Mathematics Stack Exchange is a question and answer site for people studying math at any level and professionals in related fields. It only takes a minute to sign up.
Sign up to join this community
I have to solve the following problem.
Consider the spaces $X=C^0([0,1])$ and $Y=\{g\in C^1([0,1]): g(0)=0\}$ both provided with the supremum norm (so that $Y$ is not a Banach space). Prove that $$ T:X\rightarrow Y,\qquad (Tf)(x)=\int_0^xf(t)dt,\quad x\in [0,1] $$ is a surjective linear bounded operator, but it is not an open map.
Have you some hints to solve it? Thanks
Boundeness is easy: It follows from
$$ \|T(f)\| = \sup_{x\in [0,1]}\left| \int_0^x f(t)dt \right|\leq \sup_{x\in [0,1]} \int_0^x |f(t)|dt \leq \int_0^1 \|f\|dt = \|f\|. $$
For surjectivity, note that if $f\in Y$, then $f'\in X$ and $T(f')=f$.
Finally, suppose that $T$ is open.

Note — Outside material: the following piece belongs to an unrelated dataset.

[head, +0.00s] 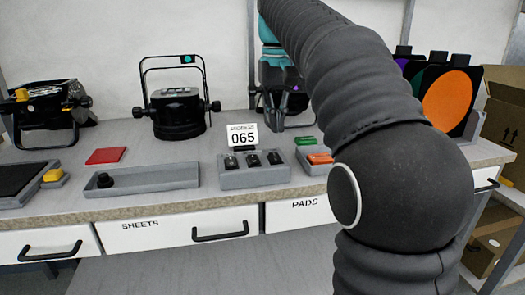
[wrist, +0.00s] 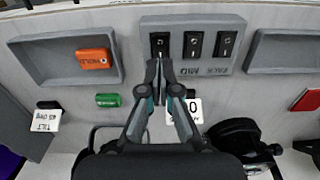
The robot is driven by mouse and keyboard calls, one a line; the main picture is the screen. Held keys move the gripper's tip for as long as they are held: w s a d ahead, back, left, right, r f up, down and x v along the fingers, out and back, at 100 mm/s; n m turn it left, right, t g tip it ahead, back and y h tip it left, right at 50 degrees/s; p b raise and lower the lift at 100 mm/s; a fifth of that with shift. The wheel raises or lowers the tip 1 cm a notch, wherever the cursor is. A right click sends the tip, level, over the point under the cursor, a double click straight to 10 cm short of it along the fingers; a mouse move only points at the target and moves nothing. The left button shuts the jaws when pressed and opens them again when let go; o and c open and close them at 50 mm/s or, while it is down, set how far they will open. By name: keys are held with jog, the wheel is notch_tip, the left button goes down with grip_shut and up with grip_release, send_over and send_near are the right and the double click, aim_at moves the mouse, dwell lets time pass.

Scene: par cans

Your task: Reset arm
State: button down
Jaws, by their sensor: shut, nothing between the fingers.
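My gripper (wrist: 158,70) is shut and empty in the wrist view. In the head view my dark, ribbed arm crosses the right half and hides part of the bench. Whether the fingertips touch anything, I cannot tell.
A green piece (head: 305,141) and an orange piece (head: 320,158) are right of the block. A grey tray (head: 160,180) holds a black knob. Lamps (head: 178,112) stand behind. A red square (head: 106,155) lies left. Coloured filter frames (head: 446,100) stand right. Drawers (head: 180,228) line the front.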

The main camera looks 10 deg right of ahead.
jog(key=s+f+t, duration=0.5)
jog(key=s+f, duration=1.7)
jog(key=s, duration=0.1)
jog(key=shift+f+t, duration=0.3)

It is not hard to prove that $T$ is injective, thus $T^{-1}$ is continuous. But $T^{-1}(f)=f'$, and it is known that the restriction of $T^{-1}$ to the space of all polynomials with the supremum norm is not bounded (see for example Kreiszig, Introductory to Functional Analysis with applications, page 93), hence a contradiction.